The only circumstance under which I would consider FDI a preferable alternative to internally financed development is if that latter is entirely impracticable for some reason, which strikes me as a particularly small minority of cases.

FDI represents a preference for immediate gratification over longer term interests such as autonomy and stability which are integral for reliable economic development. I understand why it happens, particularly in places where conditions are so deplorable as to render autonomy and stability relatively meaningless and abstract conceptions. At the same time, if you build your economy upon an externally reliant source then you become dependent upon that source so that severing that tie to assert your own interests becomes nearly if not entirely impracticable (i.e. the costs of doing so would revert the economy towards its earlier insolvency).
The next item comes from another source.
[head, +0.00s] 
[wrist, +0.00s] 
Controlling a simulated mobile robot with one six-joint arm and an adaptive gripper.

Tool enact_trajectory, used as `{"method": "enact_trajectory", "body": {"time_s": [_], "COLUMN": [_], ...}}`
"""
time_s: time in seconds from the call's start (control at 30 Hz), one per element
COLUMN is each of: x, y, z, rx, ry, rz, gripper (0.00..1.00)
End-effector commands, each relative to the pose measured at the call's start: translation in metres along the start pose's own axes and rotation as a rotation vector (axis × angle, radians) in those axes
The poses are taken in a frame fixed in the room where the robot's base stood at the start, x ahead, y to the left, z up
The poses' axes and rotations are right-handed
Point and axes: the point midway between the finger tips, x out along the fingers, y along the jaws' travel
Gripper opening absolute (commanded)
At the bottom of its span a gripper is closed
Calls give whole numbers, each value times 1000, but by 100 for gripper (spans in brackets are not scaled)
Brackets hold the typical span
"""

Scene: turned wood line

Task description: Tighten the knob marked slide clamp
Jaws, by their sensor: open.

Unless you mean to suggest that there are methods of execution whereby that dependency can be mitigated for early on rather than retroactively? No examples come to mind for me, but I am not especially well versed in this area and am open to learning if you are familiar with any.

1 point

The tradeoff with FDI is a variable loss of economic independence for a variable gain in economic growth. This is not especially unique to FDI scenarios, of course, since any substantial private capital investment represents a disinvestment of power from the public sector. The notable departure lies in the variable degree of insulation FDI ventures have from the public sector, either owing to international business law or simply to the preponderance of power borne by large multi-national financial interests (particularly in smaller economies). FDI may also limit opportunities for localized entrepreneurship by concentrating financial resources into an oligopoly or monopoly of organizations, preventing local domestic growth. Further, FDI agents are insulated from the repercussions of actions taken by the organizations they invest in and effectively control which can open the door for greater environmental or other abuses of power than might otherwise occur. Of course, there can be exceptions (and this is particularly the case where more developed economies are concerned) but generally speaking foreign investment sacrifices more national and local independence than domestic alternatives would.